The Aftermath of Arizona’s Immigration Laws

A recent Wall Street Journal piece explored the economic impact of Arizona’s immigration laws based on a Moody’s Analytics report that hasn’t been published yet. The following is an update on some of my earlier work on the economics of Arizona’s two immigration enforcement laws. The Legal Arizona Workers Act (LAWA) became law in mid-2007 and focused on workplace enforcement by mandating E-Verify for all new hires and the “business death penalty” for habitual violators. Arizona followed up in mid-2010 with SB 1070 which gave the police more power to expand the scope of immigration enforcement. The Supreme Court struck down much of SB 1070 while leaving LAWA intact.

The goal of these laws was to force unlawful immigrants out the state so that natives could get their jobs. LAWA was poorly enforced while the Supreme Court mostly struck down SB 1070. However, the fear and uncertainty caused by these laws did damage Arizona’s economy compared to its neighbors.

Arizona’s decline in construction employment was steeper and didn’t recover nearly as well as in neighboring states. From July 2007 through December 2014, Arizona employment in construction declined by 45.6 percent compared to 29.5 percent in the neighboring states of New Mexico, Nevada, and California. Nevada is a special case due to its gambling-induced boom and bust cycle. Construction employment in Arizona December 2014 was 49.8 percent below the peak in June 2006, while it was 29.8 percent below the peak in California, and 28.4 percent below in New Mexico. Arizona’s immigration laws aren’t the only factors affecting construction employment, both on the supply and demand sides, but they certainly didn’t improve the situation.

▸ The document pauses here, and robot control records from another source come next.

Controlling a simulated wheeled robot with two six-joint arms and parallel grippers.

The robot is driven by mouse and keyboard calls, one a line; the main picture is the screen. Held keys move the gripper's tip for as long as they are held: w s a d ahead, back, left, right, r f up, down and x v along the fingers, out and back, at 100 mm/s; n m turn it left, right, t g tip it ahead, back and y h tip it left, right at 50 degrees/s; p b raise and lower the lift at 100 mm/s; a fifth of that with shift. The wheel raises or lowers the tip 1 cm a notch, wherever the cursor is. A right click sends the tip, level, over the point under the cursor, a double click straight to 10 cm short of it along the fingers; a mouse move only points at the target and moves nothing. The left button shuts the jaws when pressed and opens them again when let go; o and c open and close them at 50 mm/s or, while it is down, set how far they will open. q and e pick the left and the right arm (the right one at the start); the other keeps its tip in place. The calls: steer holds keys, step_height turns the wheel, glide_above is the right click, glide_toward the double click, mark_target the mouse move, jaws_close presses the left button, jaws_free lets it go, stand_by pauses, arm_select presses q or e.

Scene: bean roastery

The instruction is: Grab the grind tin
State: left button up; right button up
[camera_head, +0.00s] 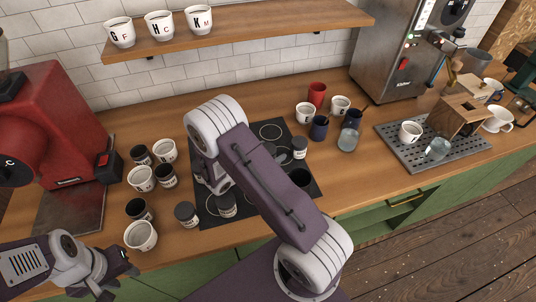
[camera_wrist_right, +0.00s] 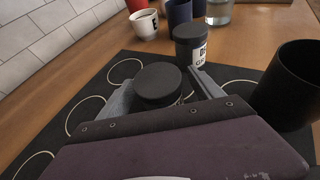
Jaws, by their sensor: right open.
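A dark tin (camera_wrist_right: 191,45) stands on the black mat in the right wrist view, its white label partly readable and seeming to start with G. It also shows in the head view (camera_head: 300,147), right of my right arm. Another dark-lidded tin (camera_wrist_right: 158,82) is nearer, between the fingers of my right gripper (camera_wrist_right: 163,88); its label is hidden. The right gripper is open around this nearer tin, with the labelled tin just beyond the fingertips. In the head view my arm hides most of the right gripper. My left gripper (camera_head: 116,276) is at the lower left, away from the tins.
A black cup (camera_wrist_right: 290,85) stands close on the right. Two more tins (camera_head: 227,205) (camera_head: 186,214) are at the mat's front edge. Several cups (camera_head: 141,179) stand left, others (camera_head: 306,112) behind right. A drip tray (camera_head: 455,155) and espresso machine (camera_head: 395,60) are farther right.

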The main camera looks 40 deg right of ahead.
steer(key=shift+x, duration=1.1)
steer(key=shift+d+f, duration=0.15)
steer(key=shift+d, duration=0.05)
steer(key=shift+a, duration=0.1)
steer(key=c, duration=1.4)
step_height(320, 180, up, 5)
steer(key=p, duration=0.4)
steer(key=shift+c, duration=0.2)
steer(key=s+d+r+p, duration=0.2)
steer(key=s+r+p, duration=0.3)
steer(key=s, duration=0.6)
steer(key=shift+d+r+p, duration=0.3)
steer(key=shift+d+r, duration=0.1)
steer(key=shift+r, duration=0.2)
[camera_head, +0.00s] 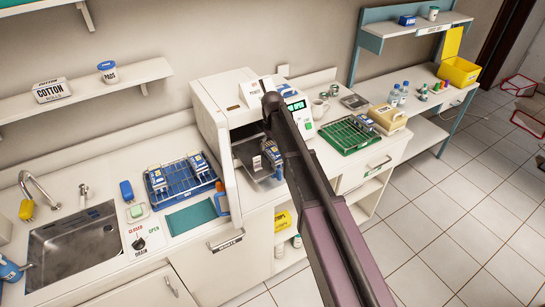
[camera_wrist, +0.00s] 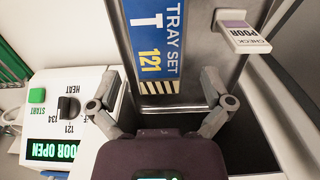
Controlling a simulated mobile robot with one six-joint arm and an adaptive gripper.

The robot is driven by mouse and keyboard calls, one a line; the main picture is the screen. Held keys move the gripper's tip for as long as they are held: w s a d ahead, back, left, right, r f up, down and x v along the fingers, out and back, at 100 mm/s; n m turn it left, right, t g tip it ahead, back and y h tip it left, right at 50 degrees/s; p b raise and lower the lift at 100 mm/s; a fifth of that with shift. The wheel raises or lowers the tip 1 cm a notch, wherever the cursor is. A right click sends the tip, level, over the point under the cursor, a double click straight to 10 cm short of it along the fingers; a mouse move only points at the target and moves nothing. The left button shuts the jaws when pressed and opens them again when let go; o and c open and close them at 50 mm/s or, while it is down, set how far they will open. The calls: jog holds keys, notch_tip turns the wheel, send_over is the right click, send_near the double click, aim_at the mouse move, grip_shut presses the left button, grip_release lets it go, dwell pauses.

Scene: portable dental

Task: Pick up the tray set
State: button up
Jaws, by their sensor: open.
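The tray set (camera_wrist: 160,45) has a blue label reading "TRAY SET T 121" with a striped strip at its near end. It lies on a metal tray (camera_wrist: 195,60) at the opening of the white sterilizer (camera_head: 212,100). In the head view a blue-and-white tray set (camera_head: 273,153) shows there, partly hidden by my arm. My gripper (camera_wrist: 160,82) is open and empty. Its fingers are spread to either side of the near end of the label, apart from it. How far above the set they are, I cannot tell.
The sterilizer panel (camera_wrist: 55,110) reads "DOOR OPEN". A blue rack (camera_head: 180,180) with several packs is at left, near a sink (camera_head: 75,245). A green rack (camera_head: 348,136) is at right.

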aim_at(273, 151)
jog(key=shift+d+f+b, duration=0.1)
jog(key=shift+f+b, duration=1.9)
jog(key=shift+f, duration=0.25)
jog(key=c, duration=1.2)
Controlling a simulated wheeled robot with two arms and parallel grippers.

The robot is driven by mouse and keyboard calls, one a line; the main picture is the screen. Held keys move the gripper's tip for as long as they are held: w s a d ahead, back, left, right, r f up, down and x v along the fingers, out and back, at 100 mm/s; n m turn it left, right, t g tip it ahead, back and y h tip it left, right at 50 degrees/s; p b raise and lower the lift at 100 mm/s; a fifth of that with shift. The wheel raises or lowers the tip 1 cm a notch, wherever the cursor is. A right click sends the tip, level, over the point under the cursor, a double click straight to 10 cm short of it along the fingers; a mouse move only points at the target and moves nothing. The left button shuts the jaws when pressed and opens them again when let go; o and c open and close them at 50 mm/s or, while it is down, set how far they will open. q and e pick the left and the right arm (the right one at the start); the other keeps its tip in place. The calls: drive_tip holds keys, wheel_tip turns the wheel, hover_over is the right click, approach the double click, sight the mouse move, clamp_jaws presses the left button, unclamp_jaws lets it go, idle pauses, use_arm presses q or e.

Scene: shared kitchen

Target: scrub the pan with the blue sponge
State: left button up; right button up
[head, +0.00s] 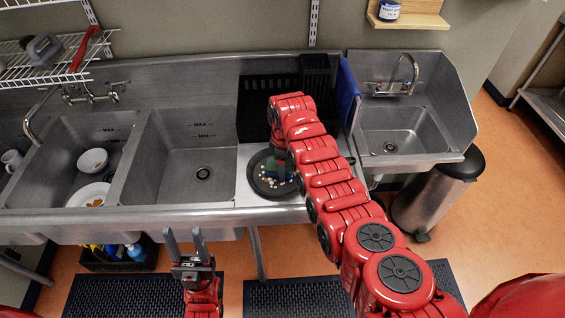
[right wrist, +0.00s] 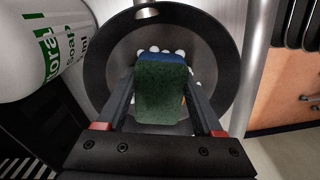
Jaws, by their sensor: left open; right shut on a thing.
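The dark round pan (head: 257,188) lies on the counter right of the double sink, with pale bits in it. The sponge (right wrist: 160,92), green with a blue end, is between the fingers of my right gripper (right wrist: 160,112), which is shut on it. In the right wrist view the sponge is over the middle of the pan (right wrist: 108,60), with white bits around its far end; I cannot tell whether it touches the pan. In the head view my right arm hides part of the pan. My left gripper (head: 186,240) is open and empty, in front of the sink.
A white soap bottle (right wrist: 40,45) stands close beside the pan. A black rack (head: 255,105) is behind it, and a blue board (head: 347,92) stands to the right. The left basin holds a bowl (head: 92,160) and a plate (head: 82,198); the middle basin (head: 180,160) is empty.

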Wages for construction workers in Arizona kept pace with wages in surrounding states. They were a little higher in the run up to the housing crisis but quickly fell in 2008 after LAWA became law and only recovered by about 2012 – tracking closely with California which has a much more lenient immigration enforcement policy than Arizona (Chart 2). Neither LAWA nor SB 1070 appear to have improved Arizona wages relative to other states.

Building construction employment shows a steeper decline in Arizona and a bottoming out worse than in neighboring states (Chart 3).

Arizona wages for building construction workers also don’t deviate much from California but New Mexico’s fluctuate wildly (Chart 4).

The Arizona’s immigration laws impact on the construction industry is difficult to tease out of the data because their passage coincided with the housing crisis and the Great Recession. Agriculture, on the other hand, would not be much affected by a housing shock but would be greatly disturbed by an immigration enforcement law – which is what the Chart 5 shows. A small note before proceeding, agriculture is seasonal and 2015 data is available only for the first three quarters so the following charts only go up through the end of 2014. Agricultural employment crashed in Arizona around the time LAWA was passed but actually increased in Nevada and California. New Mexico shows a similar decline.

Wages for all agricultural workers grew steadily throughout the whole period but more rapidly before LAWA and SB 1070 became law (Chart 6).

The crop production employment figures through 2014 show a substantial difference between Arizona and its neighbors (Chart 7). Native Americans did not fill the gaps left by unauthorized immigrants who fled Arizona – they just took their jobs with them. I had to chop off the first three months of 2015 because crop production is seasonal. This sector was already suffering before LAWA and SB 1070.

Around half of hired workers in crop agriculture are unauthorized immigrants because the H-2A visa is too costly for most farmers. Labor is a particular important factor input for fruits, vegetables, and nursery plants which is where unauthorized immigrants are concentrated. Dairy farms and slaughterhouses also rely heavily on them because there are no visa categories for workers in year-round food production but those aren’t big industries in the Southwest.

Wages in crop production are pretty closely correlated with the other states (Chart 8).

In conclusion, supporters of the Arizona immigration laws should admit that they did not contribute to job growth for natives. On the other hand, opponents of the laws (myself included) overstated the potential economic harm from them. I expected Arizona’s immigration laws to be far better enforced than they were and to withstand constitutional scrutiny – neither of which happened. None of this is meant to diminish the harms from violated civil liberties or other problems that have arisen in Arizona.

LAWA’s E-Verify mandate has not been enforced. Only about 57 percent of new hires in 2014 were run through E-Verify despite the law’s universal mandate. The business death penalty has only been enforced three times. Most of SB 1070 was struck down. The reputational harm to Arizona’s business climate was real but that was minor compared to damage that would have occurred by fully enforcing LAWA and SB 1070. If the Arizona state government is unwilling or unable to enforce immigration enforcement laws there is little hope that the federal government will do so.